Emergent Co-Adaptive Strategies in Heterogeneous Multi-Robot Systems Via Meta-Learning
Hexiang Zheng, Xvchun He, Yuan Gao
AI summary
Problem
Existing heterogeneous multi-robot systems lack social adaptability, which causes misalignment with human movement patterns, disrupts activity rhythms, and undermines user trust in dynamic public environments.
Approach
The framework fuses large language models for real-time crowd urgency estimation with model-agnostic meta-learning to enable robots to rapidly adjust their behaviors and dialogue strategies without retraining.
Key results
- Dynamic shift between egoistic and altruistic strategies based on crowd urgency
- 21% improvement in crowd guidance success within three minutes
- 39% reduction in human physical and temporal cognitive load
- 16% increase in trust and 21% increase in perceived anthropomorphism
Why it matters
Demonstrates scalable human-robot co-adaptation, providing a practical foundation for socially intelligent robotic systems in complex public environments.
Abstract
As teamed robots increasingly share public spaces with humans, the ability to co-adapt—to mutually adjust behavior in response to one another—becomes essential for safe, efficient, and socially acceptable operation.

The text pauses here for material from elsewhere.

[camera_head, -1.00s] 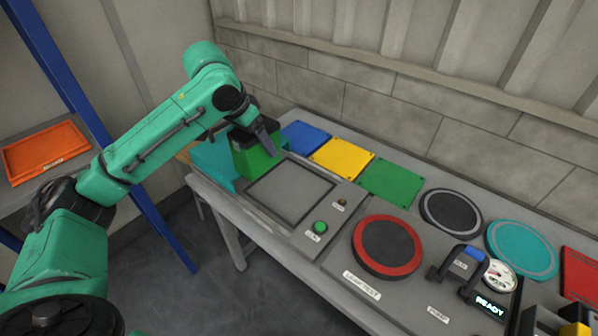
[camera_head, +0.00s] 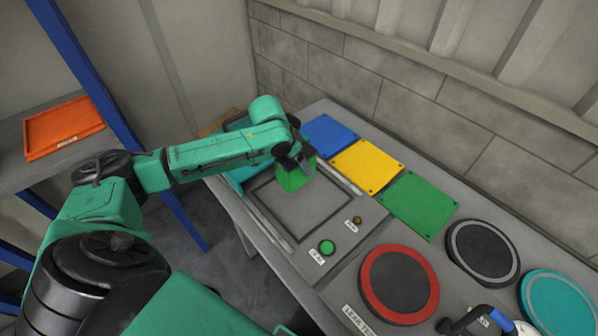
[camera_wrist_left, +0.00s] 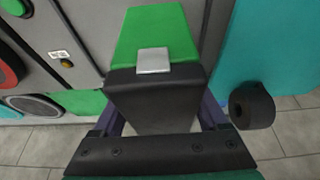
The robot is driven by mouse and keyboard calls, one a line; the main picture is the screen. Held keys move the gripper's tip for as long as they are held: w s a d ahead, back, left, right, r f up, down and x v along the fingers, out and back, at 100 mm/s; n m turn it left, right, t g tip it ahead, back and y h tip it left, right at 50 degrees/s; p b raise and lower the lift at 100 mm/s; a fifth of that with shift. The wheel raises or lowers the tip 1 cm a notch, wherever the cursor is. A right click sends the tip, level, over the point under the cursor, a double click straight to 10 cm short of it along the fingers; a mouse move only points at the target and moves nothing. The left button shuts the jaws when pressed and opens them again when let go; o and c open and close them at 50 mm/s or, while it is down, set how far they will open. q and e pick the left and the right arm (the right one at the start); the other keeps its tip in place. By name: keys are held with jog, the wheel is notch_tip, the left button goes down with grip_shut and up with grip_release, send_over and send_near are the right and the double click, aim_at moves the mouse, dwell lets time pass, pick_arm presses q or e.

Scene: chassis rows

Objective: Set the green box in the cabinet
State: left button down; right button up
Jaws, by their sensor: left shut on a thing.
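The green box (camera_head: 294,178), with a black end and a pale clasp, is held by my left gripper (camera_head: 302,158) above the back left part of a grey framed panel on the bench. In the left wrist view the green box (camera_wrist_left: 158,32) lies between the dark fingers, its black end towards the palm. The arm hides part of the box in the head view. I cannot tell for sure which thing is the cabinet; a teal housing (camera_head: 238,174) stands at the bench's left end, partly behind the arm. My right gripper is out of view.
The grey panel (camera_head: 300,246) has a green button (camera_head: 327,247). Blue (camera_head: 328,133), yellow (camera_head: 367,166) and green (camera_head: 419,205) plates lie along the back. A red-ringed disc (camera_head: 399,284) is at right. An orange tray (camera_head: 63,127) sits on a blue-framed shelf. A block wall bounds the bench.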

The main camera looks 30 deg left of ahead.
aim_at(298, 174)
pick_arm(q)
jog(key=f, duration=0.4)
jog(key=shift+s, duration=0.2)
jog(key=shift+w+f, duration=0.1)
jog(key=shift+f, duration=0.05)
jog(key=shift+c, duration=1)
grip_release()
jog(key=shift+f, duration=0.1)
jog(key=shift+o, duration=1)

This paper introduces a socially co-adaptive framework for heterogeneous multi-robot systems (HMRS) that enables real-time adaptation to human behavior while preserving cooperative task execution. Our approach fuses large language models for natural language understanding with model-agnostic meta-learning to allow robots to rapidly generalize across diverse social contexts. We implement and validate the system using a real-world HMRS composed of robots with different roles—workers, a station, and a social robot—interacting with 44 human participants under induced behavioral states (relaxed vs. nervous). Results reveal significant behavioral adaptation: the system dynamically shifts between egoistic and altruistic strategies, improving crowd guidance success by 21%. It also reduces human cognitive load—specifically, physical demands by 39% and temporal demands by 39%—while increasing trust by 16% and per- ceived anthropomorphism by 21%. This work demonstrates the feasibility of human-robot co-adaptation at scale, laying the groundwork for socially intelligent robotic systems capable of thriving in complex, human-centered environments.